» The request
Please give the count of lines holding the string "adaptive" and nothing besides.

··· Provided data ···

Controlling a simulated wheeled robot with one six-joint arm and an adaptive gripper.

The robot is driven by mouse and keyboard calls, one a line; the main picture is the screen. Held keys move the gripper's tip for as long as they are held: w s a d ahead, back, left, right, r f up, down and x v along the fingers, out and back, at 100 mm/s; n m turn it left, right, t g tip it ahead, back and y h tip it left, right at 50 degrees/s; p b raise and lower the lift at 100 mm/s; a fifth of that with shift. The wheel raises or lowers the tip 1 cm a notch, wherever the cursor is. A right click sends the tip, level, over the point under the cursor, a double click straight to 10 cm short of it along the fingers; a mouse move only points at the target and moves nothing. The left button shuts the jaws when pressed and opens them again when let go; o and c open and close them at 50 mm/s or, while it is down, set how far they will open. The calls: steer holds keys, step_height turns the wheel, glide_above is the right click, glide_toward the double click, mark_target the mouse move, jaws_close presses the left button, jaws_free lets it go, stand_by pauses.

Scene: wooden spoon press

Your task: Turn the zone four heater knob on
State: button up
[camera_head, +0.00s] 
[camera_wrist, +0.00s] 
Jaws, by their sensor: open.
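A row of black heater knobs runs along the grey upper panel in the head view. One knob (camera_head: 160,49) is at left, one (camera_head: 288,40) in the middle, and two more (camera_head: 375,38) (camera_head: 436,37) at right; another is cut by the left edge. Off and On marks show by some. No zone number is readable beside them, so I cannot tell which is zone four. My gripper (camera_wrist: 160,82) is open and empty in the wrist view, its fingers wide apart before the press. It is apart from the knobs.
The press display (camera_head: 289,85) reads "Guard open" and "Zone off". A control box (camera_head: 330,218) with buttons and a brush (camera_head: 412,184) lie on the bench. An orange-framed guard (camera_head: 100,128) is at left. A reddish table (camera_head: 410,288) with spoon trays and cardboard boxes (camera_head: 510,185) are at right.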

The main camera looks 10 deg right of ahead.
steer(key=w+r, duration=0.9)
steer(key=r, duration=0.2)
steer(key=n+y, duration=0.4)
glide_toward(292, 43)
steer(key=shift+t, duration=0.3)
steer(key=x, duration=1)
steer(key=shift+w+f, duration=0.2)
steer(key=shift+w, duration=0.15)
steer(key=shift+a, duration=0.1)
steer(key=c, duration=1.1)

···
··· Provided data ···

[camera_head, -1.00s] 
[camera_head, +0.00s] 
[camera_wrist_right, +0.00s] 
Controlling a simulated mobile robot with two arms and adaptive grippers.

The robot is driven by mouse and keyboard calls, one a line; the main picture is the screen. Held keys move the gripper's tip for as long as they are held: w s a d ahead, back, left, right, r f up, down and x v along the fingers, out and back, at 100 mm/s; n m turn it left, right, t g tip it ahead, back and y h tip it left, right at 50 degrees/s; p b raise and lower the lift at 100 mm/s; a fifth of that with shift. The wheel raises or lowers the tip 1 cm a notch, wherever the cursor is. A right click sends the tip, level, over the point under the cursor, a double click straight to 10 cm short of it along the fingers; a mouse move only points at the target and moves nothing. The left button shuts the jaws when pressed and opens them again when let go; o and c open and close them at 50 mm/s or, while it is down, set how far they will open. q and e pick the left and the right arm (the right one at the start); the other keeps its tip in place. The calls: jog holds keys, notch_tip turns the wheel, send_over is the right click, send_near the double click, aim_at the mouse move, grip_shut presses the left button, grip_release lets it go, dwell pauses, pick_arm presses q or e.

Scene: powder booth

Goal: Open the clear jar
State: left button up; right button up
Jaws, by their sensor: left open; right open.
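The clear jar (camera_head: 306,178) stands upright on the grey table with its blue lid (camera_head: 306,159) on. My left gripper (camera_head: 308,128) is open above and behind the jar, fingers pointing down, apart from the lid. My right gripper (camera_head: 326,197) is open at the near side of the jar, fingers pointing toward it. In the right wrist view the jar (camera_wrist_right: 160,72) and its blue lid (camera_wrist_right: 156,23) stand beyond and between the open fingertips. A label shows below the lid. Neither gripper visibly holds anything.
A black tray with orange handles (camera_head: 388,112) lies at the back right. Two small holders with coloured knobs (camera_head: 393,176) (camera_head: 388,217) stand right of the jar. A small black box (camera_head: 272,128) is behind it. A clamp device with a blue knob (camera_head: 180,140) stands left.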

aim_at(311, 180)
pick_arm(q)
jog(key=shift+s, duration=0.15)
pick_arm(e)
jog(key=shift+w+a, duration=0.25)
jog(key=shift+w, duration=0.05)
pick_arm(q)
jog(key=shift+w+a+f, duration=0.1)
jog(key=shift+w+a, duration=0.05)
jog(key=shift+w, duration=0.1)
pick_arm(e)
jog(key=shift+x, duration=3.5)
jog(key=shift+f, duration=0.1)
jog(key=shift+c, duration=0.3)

···
··· Provided data ···

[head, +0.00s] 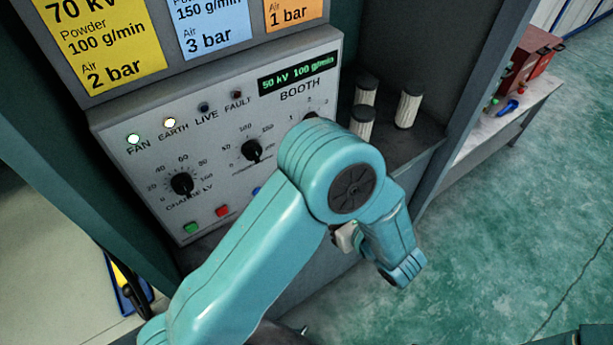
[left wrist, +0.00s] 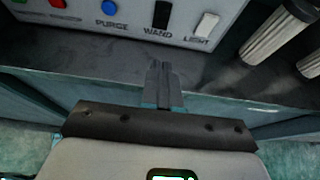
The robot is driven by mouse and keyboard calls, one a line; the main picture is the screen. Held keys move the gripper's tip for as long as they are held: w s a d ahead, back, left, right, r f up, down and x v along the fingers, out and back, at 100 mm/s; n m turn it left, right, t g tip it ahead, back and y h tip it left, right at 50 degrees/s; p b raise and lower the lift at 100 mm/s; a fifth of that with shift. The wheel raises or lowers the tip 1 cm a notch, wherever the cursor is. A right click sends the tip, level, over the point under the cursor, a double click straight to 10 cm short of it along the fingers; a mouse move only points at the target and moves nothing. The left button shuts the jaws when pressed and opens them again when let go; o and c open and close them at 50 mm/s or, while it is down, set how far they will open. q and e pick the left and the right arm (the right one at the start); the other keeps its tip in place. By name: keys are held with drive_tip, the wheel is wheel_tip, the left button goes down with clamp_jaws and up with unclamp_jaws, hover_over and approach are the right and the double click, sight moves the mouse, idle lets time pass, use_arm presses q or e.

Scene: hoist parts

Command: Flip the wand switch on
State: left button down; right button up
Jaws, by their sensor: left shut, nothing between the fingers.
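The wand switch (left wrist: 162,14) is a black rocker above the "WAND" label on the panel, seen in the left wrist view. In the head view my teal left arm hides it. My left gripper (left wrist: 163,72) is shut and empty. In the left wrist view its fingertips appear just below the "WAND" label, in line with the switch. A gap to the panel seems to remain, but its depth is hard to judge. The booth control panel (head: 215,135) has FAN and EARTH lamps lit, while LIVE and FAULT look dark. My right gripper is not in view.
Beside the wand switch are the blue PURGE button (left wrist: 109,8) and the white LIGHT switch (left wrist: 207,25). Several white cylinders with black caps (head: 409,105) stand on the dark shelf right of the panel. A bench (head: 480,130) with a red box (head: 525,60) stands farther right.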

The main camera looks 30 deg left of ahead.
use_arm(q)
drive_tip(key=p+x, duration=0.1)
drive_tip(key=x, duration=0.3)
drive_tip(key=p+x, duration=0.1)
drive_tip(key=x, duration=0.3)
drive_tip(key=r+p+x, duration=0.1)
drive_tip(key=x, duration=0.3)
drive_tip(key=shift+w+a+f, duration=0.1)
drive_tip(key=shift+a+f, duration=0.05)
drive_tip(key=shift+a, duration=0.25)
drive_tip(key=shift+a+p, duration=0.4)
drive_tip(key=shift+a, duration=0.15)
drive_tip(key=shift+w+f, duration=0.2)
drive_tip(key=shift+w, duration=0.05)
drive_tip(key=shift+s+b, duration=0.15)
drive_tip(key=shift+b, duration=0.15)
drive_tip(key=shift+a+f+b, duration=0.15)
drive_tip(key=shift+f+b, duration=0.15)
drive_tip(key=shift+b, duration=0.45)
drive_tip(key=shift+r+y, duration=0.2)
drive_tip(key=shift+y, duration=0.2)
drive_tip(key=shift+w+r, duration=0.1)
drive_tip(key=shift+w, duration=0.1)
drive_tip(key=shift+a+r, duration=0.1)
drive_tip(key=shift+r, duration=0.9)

···

» Solution for this problem
2